**Data extract**.
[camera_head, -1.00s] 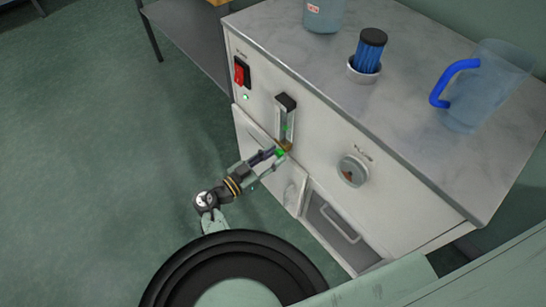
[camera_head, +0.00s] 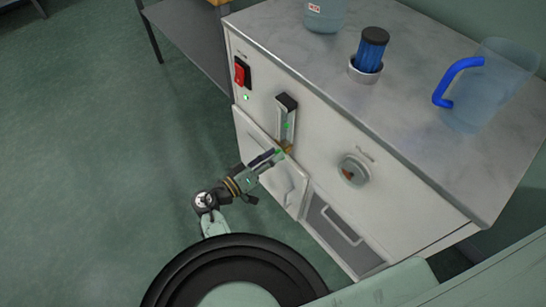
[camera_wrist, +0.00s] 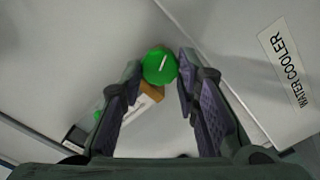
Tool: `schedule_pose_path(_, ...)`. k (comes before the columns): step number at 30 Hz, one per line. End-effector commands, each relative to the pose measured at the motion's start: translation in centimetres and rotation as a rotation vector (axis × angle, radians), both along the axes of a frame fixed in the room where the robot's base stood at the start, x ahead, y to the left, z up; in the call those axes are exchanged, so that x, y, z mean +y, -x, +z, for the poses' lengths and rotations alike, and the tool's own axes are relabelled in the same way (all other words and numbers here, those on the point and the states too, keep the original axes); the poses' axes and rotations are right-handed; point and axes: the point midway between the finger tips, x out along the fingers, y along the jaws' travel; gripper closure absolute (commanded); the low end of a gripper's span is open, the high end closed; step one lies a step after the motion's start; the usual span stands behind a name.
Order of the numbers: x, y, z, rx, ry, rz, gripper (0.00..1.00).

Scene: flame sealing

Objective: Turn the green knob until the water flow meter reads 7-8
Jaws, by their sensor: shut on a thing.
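The green knob (camera_wrist: 160,66) is round with a white line on its face, the line tilted up to the right in the wrist view. It sits at the bottom of the water flow meter (camera_head: 286,118), a dark-framed upright tube on the white cabinet's front. My gripper (camera_head: 278,156) reaches it from the lower left. In the wrist view its two purple-padded fingertips (camera_wrist: 158,72) lie on either side of the knob, shut on it. A small green mark (camera_head: 286,125) shows inside the meter tube. Its scale is too small to read.
A red switch (camera_head: 240,72) and a lit green lamp (camera_head: 246,98) are left of the meter. A round dial (camera_head: 353,170) is on the right. A "WATER COOLER" label (camera_wrist: 287,70) shows in the wrist view. A blue-handled jug (camera_head: 487,85) stands on top.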

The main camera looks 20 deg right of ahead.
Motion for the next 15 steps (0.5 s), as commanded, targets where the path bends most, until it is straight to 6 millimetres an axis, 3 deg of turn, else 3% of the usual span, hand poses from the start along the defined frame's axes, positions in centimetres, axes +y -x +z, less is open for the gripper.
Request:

**Directive**. Your copy of the data should match it exactly, except that pictures are left out.

**Exercise result**.
[camera_head, -1.00s] 
[camera_head, +0.00s] 
[camera_wrist, +0.00s] 
Tool: `schedule_pose_path(_, ...)`. k (comes before the columns): step number at 30 Hz, one per line. End-effector commands, each relative to the pose measured at the motion's start: translation in centimetres and rotation as a rotation vector (axis × angle, radians), both along the axes of a frame fixed in the room where the robot's base stood at the start, x ahead, y to the left, z up; in the call those axes are exchanged, so that x, y, z mean +y, -x, +z, for the poses' lengths and rotations alike, and the tool's own axes are relabelled in the same way (all other words and numbers here, those on the point and the states too, keep the original axes); the poses' axes and rotations are right-handed; point and axes: the point midway between the finger tips, x out along the fingers, y along the jaws' travel; gripper closure absolute (commanded); the low end of a gripper's span is open, the high end closed; step one lies a step after the motion's start; the usual span stands behind a name.
Order of the numbers: x, y, z, rx, ry, rz, gripper (0.00..1.00).

Scene: flame sealing

Objective: Turn the green knob until the water flow meter reads 7-8
Jaws, by their sensor: shut on a thing.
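The green knob (camera_wrist: 160,66) is round with a white line on its face, the line tilted up to the right in the wrist view. It sits at the bottom of the water flow meter (camera_head: 286,118), a dark-framed upright tube on the white cabinet's front. My gripper (camera_head: 278,156) reaches it from the lower left. In the wrist view its two purple-padded fingertips (camera_wrist: 158,72) lie on either side of the knob, shut on it. A small green mark (camera_head: 286,125) shows inside the meter tube. Its scale is too small to read.
A red switch (camera_head: 240,72) and a lit green lamp (camera_head: 246,98) are left of the meter. A round dial (camera_head: 353,170) is on the right. A "WATER COOLER" label (camera_wrist: 287,70) shows in the wrist view. A blue-handled jug (camera_head: 487,85) stands on top.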

The main camera looks 20 deg right of ahead.
Motion for the next 15 steps (0.5 s), as commanded, targets where the path bends most, until it is straight to 6 millimetres an axis, 3 deg of turn, else 3% of the usual span, hand poses from the start along the defined frame's axes, positions in centimetres, axes +y -x +z, less is open for the gripper.
Request:

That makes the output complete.